Day: Wednesdays, First class Meeting: 11/4/09
Time: 5:00-6:50 p.m.
Location: GIRV 2116
Enrollment Code: 62927
Description:
This seminar will explore the similarities and differences between the economic, energy and climate systems and people’s attitudes and beliefs when they acknowledge the existence of a systemic crisis. The focus will be on the potential for predicting and controlling the evolution of complex systems and the consequences on our limited understanding of how they work on adequate policy making. Geoengineering will be used as an example illustrating the role beliefs and mental models play on how people consider these issues. Reading Assignments and Activities: Recent articles about the analysis of economic, energy and climate crises will be read for the class, as well as a couple chapters from books that deal with our limited understanding of complex systems. (e.g., The Black Swan by Nassim Taleb) Some presentations will be made by the instructor but at least 50% of the class will be devoted to guided discussions.

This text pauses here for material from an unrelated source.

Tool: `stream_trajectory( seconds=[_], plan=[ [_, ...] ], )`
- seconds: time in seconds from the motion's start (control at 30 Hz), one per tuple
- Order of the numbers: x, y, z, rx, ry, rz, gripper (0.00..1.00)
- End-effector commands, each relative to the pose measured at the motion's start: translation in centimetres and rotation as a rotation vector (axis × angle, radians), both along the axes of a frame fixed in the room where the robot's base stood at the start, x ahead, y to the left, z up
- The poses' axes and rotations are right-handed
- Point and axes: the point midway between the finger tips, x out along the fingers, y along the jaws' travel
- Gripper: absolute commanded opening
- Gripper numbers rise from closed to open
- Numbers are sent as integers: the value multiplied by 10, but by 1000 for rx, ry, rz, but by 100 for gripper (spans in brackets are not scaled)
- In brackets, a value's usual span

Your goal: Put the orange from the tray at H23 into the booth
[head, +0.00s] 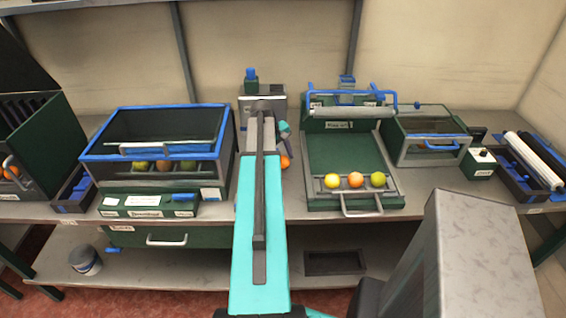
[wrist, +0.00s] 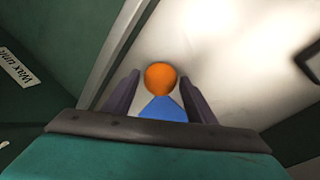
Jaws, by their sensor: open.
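An orange (head: 285,161) shows just right of my arm on the counter in the head view, partly hidden by the arm. In the wrist view an orange (wrist: 160,77) appears between the two dark fingers of my gripper (wrist: 158,82), with a blue piece (wrist: 162,108) just below it. The fingers are apart; I cannot tell whether they touch the orange. The tray and any H23 mark cannot be made out. No label reads as booth; a blue-framed box (head: 96,157) with a clear front and fruit inside stands left of my arm.
A green unit (head: 345,150) at right has a yellow, an orange and a green fruit along its front. A green handled box (head: 440,122) stands beside it. At far left an open green box (head: 42,150) holds oranges. A label (wrist: 20,68) shows in the wrist view.

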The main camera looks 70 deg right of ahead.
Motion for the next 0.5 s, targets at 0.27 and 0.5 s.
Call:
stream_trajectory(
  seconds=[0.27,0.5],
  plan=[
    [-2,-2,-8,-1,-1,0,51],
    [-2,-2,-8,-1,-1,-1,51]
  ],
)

Professor Catherine Gautier-Downes, Geography, spent several years in Quebec as a professor of Physics at the University of Quebec, Rimouski. She accepted a position as the Associate Director for the California Space Institute at the Scripps Institute of Oceanography of University of California, San Diego and worked as a Research Meterologist. She has also served as the CEO for two independent businesses (Metsat Gautier and Planet Earth Science Inc), and worked at the Space Science and Engineering Center at the University of Wisconsin, Madison. More recently, Catherine served at the director of the Institute of Computational Earth System Science (ICESS) at the University of California, Santa Barbara. She served as the director for seven years and is currently a principle investigator in ICESS. She also continues to be a professor at UCSB in the department of Geography where she has taught for the past sixteen years.